Probably 3 weeks ago now I built the main structure of the crossmember... 2x2" sq., .188" wall tube, with 2.5x2.5", .25" wall angle for the mount support. Up until the frame brackets were burned in, I was going on hopes and dreams that the crossmember would work/fit. With all good, I did some reinforcement for the mount support, and checked one more item off the to-do list.

Mock up...






And done...






I now just need to wire wheel the frame, prime and paint up to where the factory horse collar used to live, then install the crossmember for good. Making small steps, but at least they're in the right direction.
 
On a somewhat related note... I tore down the original front axle as a buddy was buying it, minus the diff which I'm keeping. When I bought the truck the PO said there was no 4wd and assumed it was the lockouts needing a rebuild. Well question answered... the driver's side birf grenaded.






The inner shaft took out the axle seal, and hopefully didn't chew up any of the axle tube seal surface.

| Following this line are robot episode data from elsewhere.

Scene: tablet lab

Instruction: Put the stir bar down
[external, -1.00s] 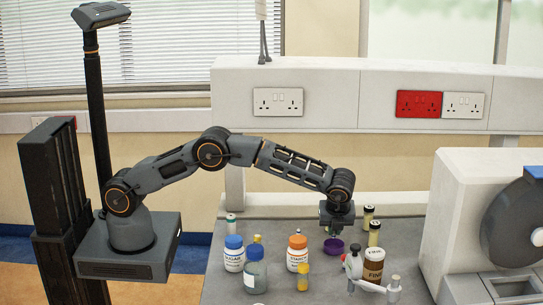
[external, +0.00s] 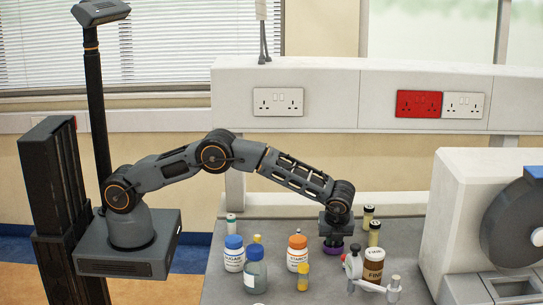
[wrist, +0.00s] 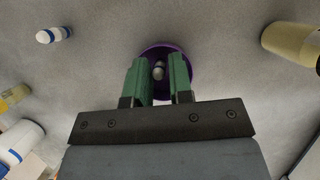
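The purple dish (wrist: 188,60) sits on the grey bench, its rim also showing under my gripper (external: 335,240) in the external view. In the wrist view my gripper (wrist: 160,72) has its two green fingers inside the dish's outline, a small gap apart. The small pale stir bar (wrist: 158,71), with a darker band, lies between the fingertips over the dish. Whether the fingers press on it, and whether it touches the dish floor, I cannot tell. In the external view the fingers and bar are hidden.
The sugar bottle (external: 234,255), a grey bottle (external: 255,274), the starch bottle (external: 297,256) and a yellow vial (external: 303,277) stand left of my gripper. A brown jar (external: 373,266) and dark-capped vials (external: 374,236) stand close on its right. A white-and-blue tube (wrist: 54,35) is farther off.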

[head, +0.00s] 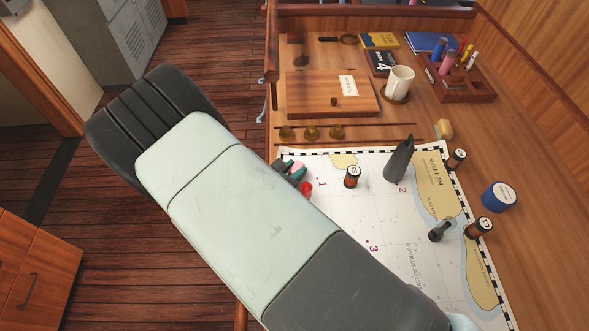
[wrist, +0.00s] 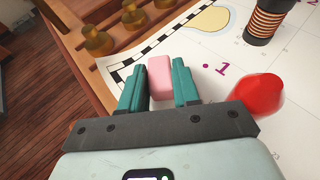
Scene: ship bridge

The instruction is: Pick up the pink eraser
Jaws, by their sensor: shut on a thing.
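The pink eraser (wrist: 160,78) is between the two teal fingers of my gripper (wrist: 158,85) in the wrist view, over the chart's corner. The fingers are closed on its sides. In the head view the pink eraser (head: 297,167) shows only partly, beside the teal fingertips of my gripper (head: 290,172), at the chart's upper left corner. My pale arm hides much of that area. I cannot tell whether the eraser touches the chart or is slightly above it.
A red object (wrist: 259,94) lies just right of my gripper. Brass weights (wrist: 134,18) stand beyond the chart (head: 335,215). A striped cylinder (head: 352,177) and dark grey pieces (head: 399,160) stand on the chart. A mug (head: 399,82) and an organizer (head: 468,92) are at the back.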

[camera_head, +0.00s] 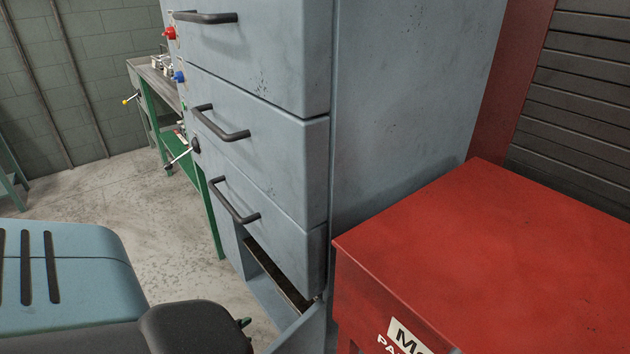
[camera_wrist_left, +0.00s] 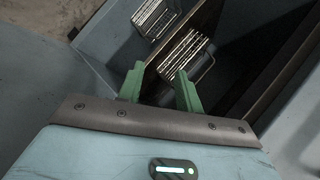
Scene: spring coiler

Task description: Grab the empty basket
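My left gripper (camera_wrist_left: 160,72) shows in the left wrist view with its two green fingers apart and nothing clearly between them. In the head view only a small green part of it (camera_head: 243,322) shows beside the cabinet's low opening. Beyond the fingertips, in a dark recess, are two stacks of pale metal strips or coils, a nearer one (camera_wrist_left: 183,52) and a farther one (camera_wrist_left: 152,18). A thin wire loop (camera_wrist_left: 204,66) stands at the nearer stack's right side. I cannot tell whether either is a basket or empty. My right gripper is not in view.
A blue-grey cabinet (camera_head: 400,110) with black-handled drawers stands in the middle, open at its bottom (camera_head: 278,274). A red box (camera_head: 490,260) is close on the right. A green-legged bench (camera_head: 158,80) stands behind. The concrete floor (camera_head: 130,195) at left is clear.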

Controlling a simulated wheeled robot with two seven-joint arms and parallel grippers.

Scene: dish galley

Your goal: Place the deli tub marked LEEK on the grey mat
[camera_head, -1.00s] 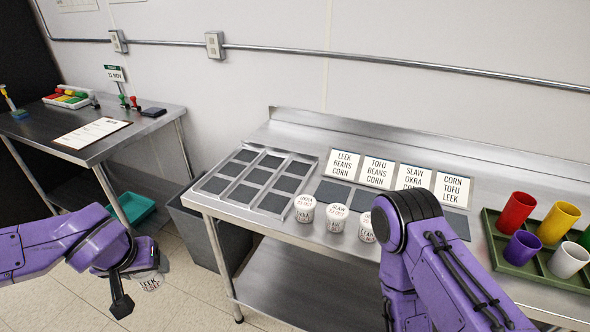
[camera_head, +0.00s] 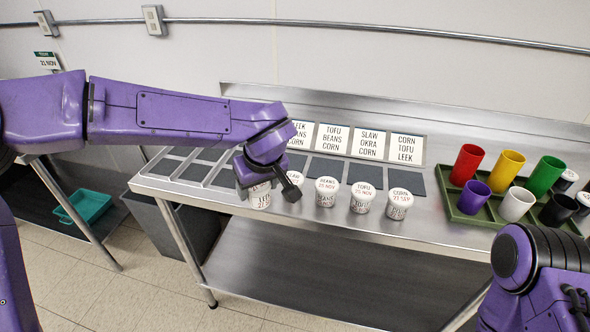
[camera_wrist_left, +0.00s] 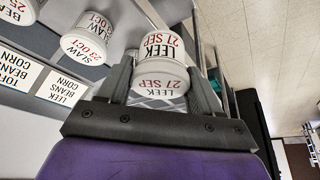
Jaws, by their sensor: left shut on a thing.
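The white deli tub marked LEEK (camera_head: 260,198) is in my left gripper (camera_head: 268,192), at the left end of the tub row by the table's front edge. In the left wrist view the tub (camera_wrist_left: 162,68) sits between the two fingers, its LEEK 27 SEP label facing the camera. I cannot tell whether its base touches the table. Several dark grey mats lie in a row behind the tubs, among them one mat (camera_head: 325,168) at mid-row and another (camera_head: 411,182) at the right end. My right gripper is out of view.
White tubs marked BEANS (camera_head: 326,191), TOFU (camera_head: 362,198) and CORN (camera_head: 398,204) stand right of my left gripper; another is partly hidden behind it. Word cards (camera_head: 331,137) stand behind the mats. A green tray (camera_head: 462,218) with coloured cups is at the right.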

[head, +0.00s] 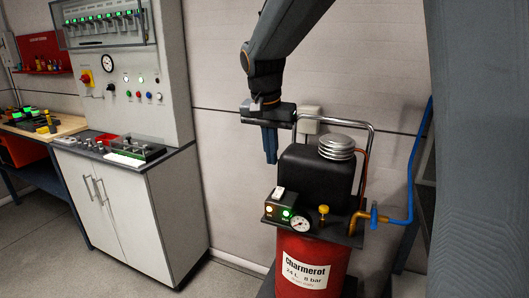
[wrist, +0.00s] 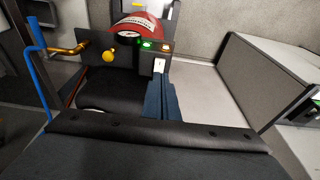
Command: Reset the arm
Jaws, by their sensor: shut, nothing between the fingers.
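My gripper (head: 270,160) is shut and empty, its blue fingers pointing down. In the head view it hangs just left of the compressor's black motor cover (head: 317,176), above the switch box (head: 286,206). In the wrist view the fingers (wrist: 168,110) reach toward the white rocker switch (wrist: 159,65) on that box. I cannot tell whether they touch anything. A green lamp and an orange lamp glow on the box.
The red compressor tank (head: 310,268) carries a gauge (head: 300,224), a brass knob and a blue hose (head: 413,160). A metal handle arches behind the cover. A control cabinet (head: 130,200) stands left, with floor between. A workbench is at far left.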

The diff at least is in great shape and ready to drop into the rear housing once I procure a locker. Good thing Aussie Locker is 10 minutes up the road.

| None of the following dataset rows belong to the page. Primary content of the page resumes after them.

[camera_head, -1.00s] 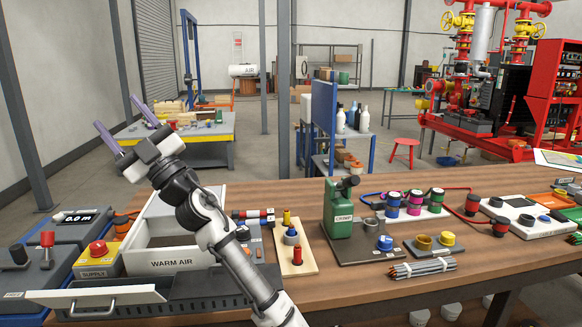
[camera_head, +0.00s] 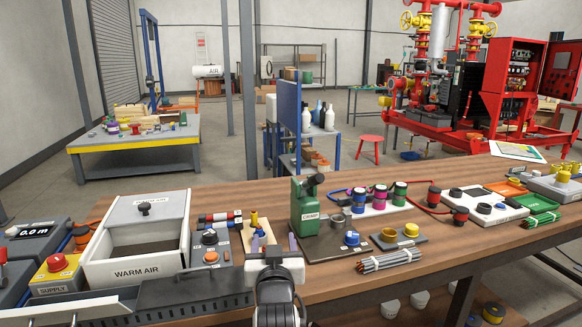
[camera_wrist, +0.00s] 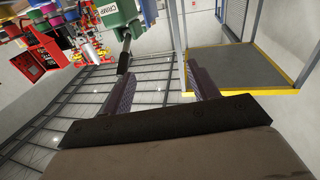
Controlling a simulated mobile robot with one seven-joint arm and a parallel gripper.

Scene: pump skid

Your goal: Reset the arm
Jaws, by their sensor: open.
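My gripper (camera_head: 272,243) is at the lower middle of the head view, low over the front of the wooden bench, with its two purple fingers pointing away from me. The fingers stand apart with nothing between them. They partly hide the small wooden board (camera_head: 259,231) with coloured fittings behind them. In the wrist view my gripper (camera_wrist: 160,85) shows two parted fingers. The green crimp tool (camera_head: 308,205) stands just right of the gripper. Its green body also shows at the top of the wrist view (camera_wrist: 110,14).
The white WARM AIR box (camera_head: 138,271) and the yellow SUPPLY box (camera_head: 56,276) stand left on the bench. A grey tray (camera_head: 195,288) lies in front. A bundle of grey rods (camera_head: 389,259) lies right of the gripper. Bare wood (camera_head: 450,262) shows at the front right.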

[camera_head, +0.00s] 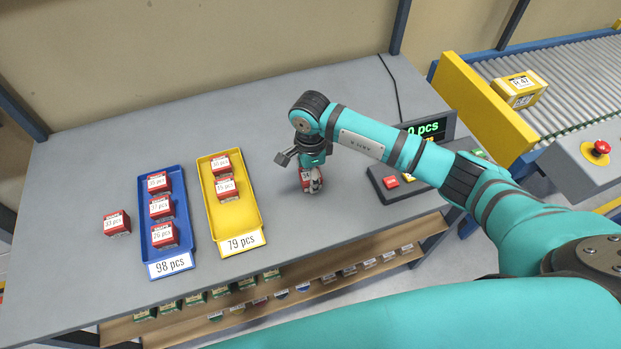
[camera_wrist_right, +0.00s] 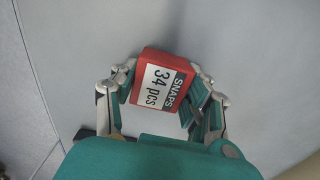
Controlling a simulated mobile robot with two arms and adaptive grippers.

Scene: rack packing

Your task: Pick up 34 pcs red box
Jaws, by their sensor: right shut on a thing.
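The red box with a white label reading "SNAPS 34 pcs" (camera_wrist_right: 163,84) is between the fingers of my right gripper (camera_wrist_right: 165,100) in the right wrist view. The fingers are shut on its two sides. In the head view my right gripper (camera_head: 311,186) points down at the grey table, right of the yellow tray, and the red box (camera_head: 304,178) shows partly behind the fingers. I cannot tell whether the box touches the table. My left gripper is not in view.
A blue tray (camera_head: 182,194) marked 98 pcs and a yellow tray (camera_head: 246,207) marked 79 pcs hold red boxes. Another red box (camera_head: 117,223) stands left of the blue tray. A display (camera_head: 432,128) and button panel (camera_head: 386,187) stand to the right. A conveyor (camera_head: 578,75) lies beyond.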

Now I can get back to finishing boxing the frame.
 
Wow - Nice lookin' work!

Can't wait to see the frame completed.

Bummer on the birf - easy enough fix though.
 
Wow - Nice lookin' work!

Can't wait to see the frame completed.

Thanks for the kind words Jeff.


Had to redo the transmission crossmember after realizing I never took into account that clocking the t-case flat was not possible. That debacle somehow ate up a week's worth of shop time, but the drivetrain will still sit entirely above the frame rails. Can't complain about that.




Free time has been hard to come by lately, but the frame is cleaned up for plating and rust repair for the rear frame crossmember is completed... cut the fawker off. Just need to pick up some more 2"x4" to eventually fill it back in.




I should be on track to finally get started on the 4 link this coming weekend, and hopefully have time to drop the Aussie into the rear 3rd this week sometime.

In other news, my wife and I picked up our (err... her) new tow pig last week.